(begin)
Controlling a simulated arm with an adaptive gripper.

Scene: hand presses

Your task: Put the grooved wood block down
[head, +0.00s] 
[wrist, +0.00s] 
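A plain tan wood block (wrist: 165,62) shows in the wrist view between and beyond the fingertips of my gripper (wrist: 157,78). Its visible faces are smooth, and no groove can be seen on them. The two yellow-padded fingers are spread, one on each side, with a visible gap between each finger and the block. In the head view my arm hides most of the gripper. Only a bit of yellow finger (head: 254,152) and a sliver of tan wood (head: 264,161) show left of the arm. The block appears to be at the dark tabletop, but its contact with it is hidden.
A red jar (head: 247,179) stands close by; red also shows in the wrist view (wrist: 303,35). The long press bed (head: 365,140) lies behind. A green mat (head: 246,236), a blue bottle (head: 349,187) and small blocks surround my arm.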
(end)
(begin)
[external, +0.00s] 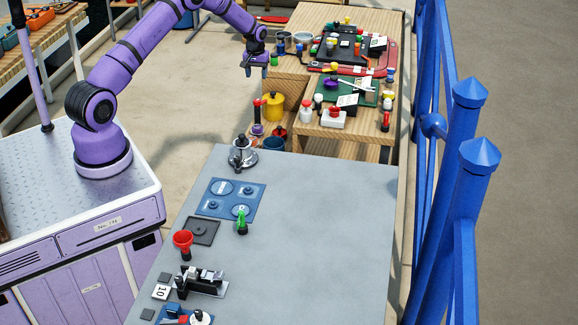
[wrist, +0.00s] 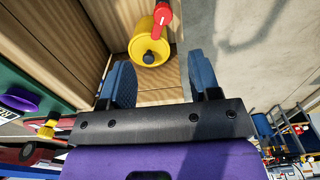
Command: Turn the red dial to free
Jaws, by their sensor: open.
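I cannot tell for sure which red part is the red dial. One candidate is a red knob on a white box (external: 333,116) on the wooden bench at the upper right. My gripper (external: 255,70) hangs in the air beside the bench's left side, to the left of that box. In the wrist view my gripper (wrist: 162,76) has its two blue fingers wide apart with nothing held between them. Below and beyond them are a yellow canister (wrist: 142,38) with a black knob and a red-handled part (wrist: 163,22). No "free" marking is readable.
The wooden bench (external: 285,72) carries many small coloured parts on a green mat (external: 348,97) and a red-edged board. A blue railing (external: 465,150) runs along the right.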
(end)
INSTRUCTION -
Return exactly the lines above from the line that has "Controlling a simulated" through the line that has "[head, +0.00s]", inclusive, and nothing else.

RESULT -
Controlling a simulated arm with an adaptive gripper.

Scene: hand presses

Your task: Put the grooved wood block down
[head, +0.00s] 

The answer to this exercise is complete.